Through global sensitivity analysis, hydraulic conductivity ($K$), recharge ($R$), and porosity ($n$) were identified as the key parameters to conduct the comprehensive evaluation of uncertainty’s impact on numeric simulation model results. Sensitivity analysis serves a dual purpose by diminishing the input dimensions of the surrogate model, thereby enhancing its precision, and providing guidance for the investigation of contaminated site.

(2)

During the uncertainty analysis, an XGBoost-based surrogate model not only effectively captured the non-linear correlations between input and output of the numeric simulation model, but also markedly mitigated computational workload and calculation time. Using an XGBoost-based surrogate model, instead of directly calling the numeric simulation model leads to an 85.94% reduction in computation time, making the Monte Carlo simulation with this surrogate model viable and efficient.

(3)

Utilizing the Monte Carlo simulation to consider the impact of random variations of key parameters on the numeric simulation model, results showed how later wells were influenced by the variability in the key parameters, which provided insights for improving the accuracy of groundwater simulation.

(4)

The Numeric Simulation model illustrated that the movement of the Cr(VI) contaminant plume is toward downstream. In order to effectively reduce the risk of chromium pollution in the downstream area, some pollution remediation measures such as PRB and pumping wells are suggested be set in the downstream location of the site.

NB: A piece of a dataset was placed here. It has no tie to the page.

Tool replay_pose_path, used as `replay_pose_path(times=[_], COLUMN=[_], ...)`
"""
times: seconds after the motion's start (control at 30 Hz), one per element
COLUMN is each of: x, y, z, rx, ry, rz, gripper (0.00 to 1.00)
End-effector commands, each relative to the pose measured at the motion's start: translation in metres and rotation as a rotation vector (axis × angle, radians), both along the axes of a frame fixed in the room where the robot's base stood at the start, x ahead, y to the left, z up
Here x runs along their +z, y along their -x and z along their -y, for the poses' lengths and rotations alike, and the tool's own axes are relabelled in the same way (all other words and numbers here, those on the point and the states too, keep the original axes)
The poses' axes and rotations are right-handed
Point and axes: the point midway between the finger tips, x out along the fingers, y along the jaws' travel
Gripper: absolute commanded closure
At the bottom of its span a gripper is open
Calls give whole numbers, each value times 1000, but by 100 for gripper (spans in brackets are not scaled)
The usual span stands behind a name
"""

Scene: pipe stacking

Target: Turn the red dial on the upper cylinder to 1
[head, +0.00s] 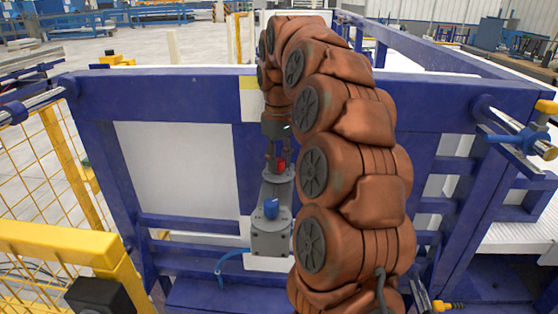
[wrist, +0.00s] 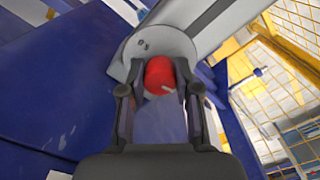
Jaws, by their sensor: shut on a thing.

In future studies, we’ll develop Auto Machine Learning (ML) method to automate model selection and hyperparameter optimization in machine learning engineering, reducing human intervention and saving time in the process of simulation. However, the current simulation lacks validation against independently measured values of concentrations, emphasizing the need for a rigorous validation step. Such validation is indispensable for ensuring the reliability and accuracy of our model’s predictions by benchmarking them against real-world data.